== DATA BLOCK

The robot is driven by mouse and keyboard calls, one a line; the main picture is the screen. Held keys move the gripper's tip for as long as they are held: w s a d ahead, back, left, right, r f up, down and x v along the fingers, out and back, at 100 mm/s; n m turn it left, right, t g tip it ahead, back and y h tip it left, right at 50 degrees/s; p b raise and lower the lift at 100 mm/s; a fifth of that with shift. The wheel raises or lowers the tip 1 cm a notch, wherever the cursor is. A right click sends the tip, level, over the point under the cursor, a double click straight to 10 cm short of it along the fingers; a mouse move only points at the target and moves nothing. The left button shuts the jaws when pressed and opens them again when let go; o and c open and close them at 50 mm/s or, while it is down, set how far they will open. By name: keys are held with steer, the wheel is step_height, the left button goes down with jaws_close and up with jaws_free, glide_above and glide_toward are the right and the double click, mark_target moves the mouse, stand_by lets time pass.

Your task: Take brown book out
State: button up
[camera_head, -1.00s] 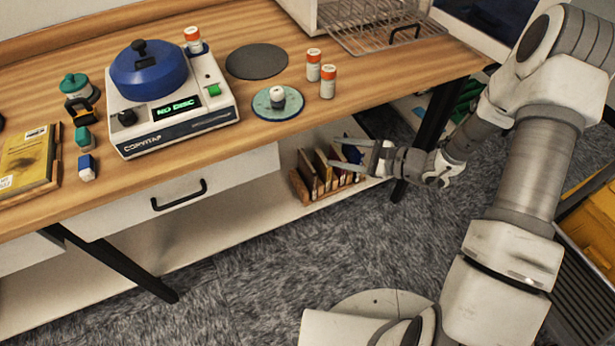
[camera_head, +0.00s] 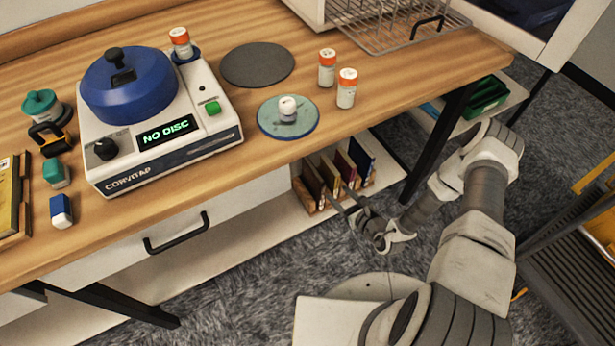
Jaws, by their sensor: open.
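A small wooden rack (camera_head: 306,200) stands on the low shelf under the table and holds several thin upright books. The leftmost book (camera_head: 313,180) looks brown. The books beside it also look brown or dark red, and the rightmost book (camera_head: 362,158) is dark blue. I cannot tell for sure which one is the brown book. My gripper (camera_head: 346,199) is open in front of the rack, its fingers pointing up and left toward the books. It looks empty. The fingers overlap the lower front of the rack in the picture, and I cannot tell whether they touch it.
The wooden tabletop (camera_head: 225,195) overhangs the shelf (camera_head: 230,240). A drawer with a black handle (camera_head: 177,233) is left of the rack. A black table leg (camera_head: 438,140) stands right of it. The tabletop holds a disc machine (camera_head: 190,140) and jars. Carpet in front is open.

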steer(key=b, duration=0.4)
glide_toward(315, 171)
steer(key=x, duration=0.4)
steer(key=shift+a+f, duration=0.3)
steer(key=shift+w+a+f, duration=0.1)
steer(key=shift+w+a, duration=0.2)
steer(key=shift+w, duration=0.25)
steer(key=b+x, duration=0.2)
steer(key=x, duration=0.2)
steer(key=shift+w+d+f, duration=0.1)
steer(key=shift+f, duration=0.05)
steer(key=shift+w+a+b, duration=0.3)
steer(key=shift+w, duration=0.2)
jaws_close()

====

§ **PROBLEM REQUIREMENTS**
Work out how many lines of the data above hold the word "button", and write only the count.

§ **RESPONSE FOR THIS EXERCISE**
2